Durango’s Mercury Payment Systems Inc. on Monday accepted a $1.65 billion purchase offer from Vantiv Inc., a payment-processing company based in Cincinnati.
Mercury announced it would suspend its initial public offering that it had been advancing toward and would withdraw its registration statement filed with the Securities and Exchange Commission.
Mercury’s management team, including CEO Matt Taylor, and locations in Colorado will remain in place, a news release said. The transaction is expected to close by midyear.
The purchase came as a surprise. Mercury’s move toward an IPO – the company filed a confidential draft registration with the SEC in December – brought out a buyer in Vantiv.
“We were to the late stages of preparing for the IPO, and Vantiv approached us with a very attractive offer,” Taylor said in an interview. “It just became an obvious thing to try and merge the companies, and I’m glad we were able to do that.”
He said Mercury will remain in Durango. In fact, the company will move into its new south Durango headquarters, Mercury Village, beginning Friday.
Mercury is one of Durango’s largest employers, with about 400 employees in Durango and more than 200 in Denver. Overall, Mercury had 646 full-time employees at end of 2013, according to the registration statement.
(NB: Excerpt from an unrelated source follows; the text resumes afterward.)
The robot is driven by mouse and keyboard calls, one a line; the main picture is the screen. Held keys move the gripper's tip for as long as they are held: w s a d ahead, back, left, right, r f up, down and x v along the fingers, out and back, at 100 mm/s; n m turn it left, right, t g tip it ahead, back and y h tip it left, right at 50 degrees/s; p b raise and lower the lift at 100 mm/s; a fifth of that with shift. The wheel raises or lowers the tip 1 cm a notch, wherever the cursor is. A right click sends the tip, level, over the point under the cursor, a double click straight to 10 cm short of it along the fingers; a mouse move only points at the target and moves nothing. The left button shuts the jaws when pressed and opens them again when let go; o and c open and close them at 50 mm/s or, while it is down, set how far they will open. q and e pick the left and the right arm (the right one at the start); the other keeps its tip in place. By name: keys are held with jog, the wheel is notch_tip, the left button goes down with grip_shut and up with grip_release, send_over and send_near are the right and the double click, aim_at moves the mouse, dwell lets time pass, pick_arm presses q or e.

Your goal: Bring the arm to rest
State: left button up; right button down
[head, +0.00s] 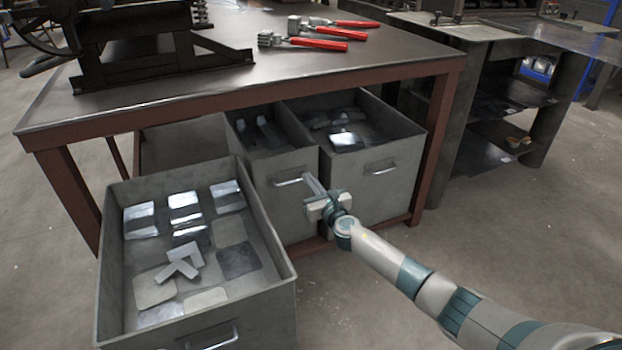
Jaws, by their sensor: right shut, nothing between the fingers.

The deal combines Vantiv, the third-largest merchant payment services, with Mercury, the 11th-largest. Vantiv is publicly traded on the New York Stock Exchange under the symbol VNTV.
Both companies specialize in high-tech payment processing of debit-, credit-and gift-card transactions.
Vantiv was spun off from Fifth Third Processing Solutions in June 2011 and went public in March 2012. The company had a net revenue of $2.1 billion in 2013.
Vantiv CEO Charles Drucker, in a conference call with investors, praised Mercury’s good relationships with merchants and dealers. He said Mercury could further penetrate the payment-processing market.
“We see a lot of opportunity for growth,” he said.
The transaction was greeted cautiously by Durango’s close-knit business community. While business leaders said the deal makes sense, they worried what it could mean for Durango.
“The real question is the synergies that they want to achieve, will that mean that they move big pieces of the company out of Durango or not, and that I just can’t even guess,” said Gary Masner, a retired Silicon Valley venture capital executive who co-founded a business accelerator in Durango. “It obviously increases the risks of pieces of the company, major functions or things like that, moving.”
Mergers often result in layoffs when some positions become redundant. Taylor said it’s too early to know if any local jobs will be affected.
“It’s really preliminary to talk about how the merger’s impact will evolve over time,” he said.
Roger Zalneraitis, executive director of the La Plata Economic Development Alliance, said Vantiv had not moved two companies it previously acquired.
“Vantiv doesn’t strike me as the type of company that acquires and consumes a company,” he said. “I don’t see us finding out in July that Mercury’s exiting our market or something terrible like that. There very well might be an upside.”
The deal marks a remarkable milestone for Mercury, founded by brothers Jeff and Marc Katz in 2001 in Brewster, New York.
Mercury quickly grew into one of Durango’s largest employers after moving here in 2002, and the company was often lauded for bringing Silicon Valley-style innovation to rural Southwest Colorado.
Taylor, a former restaurant manager, became Mercury’s eighth employee when he was hired in October 2003. He served as chief operating officer under cofounder Marc Katz before being elevated to CEO in May 2009.
Mercury in April 2010 sold a majority stake in the company to Silver Lake, a California venture capital firm. Silver Lake’s involvement sparked speculation Mercury would prepare to go public.
In 2013, Mercury had $237 million in revenue, a 17 percent jump from a year earlier. The company processed nearly 1.2 billion credit, debit and other transactions in 2013.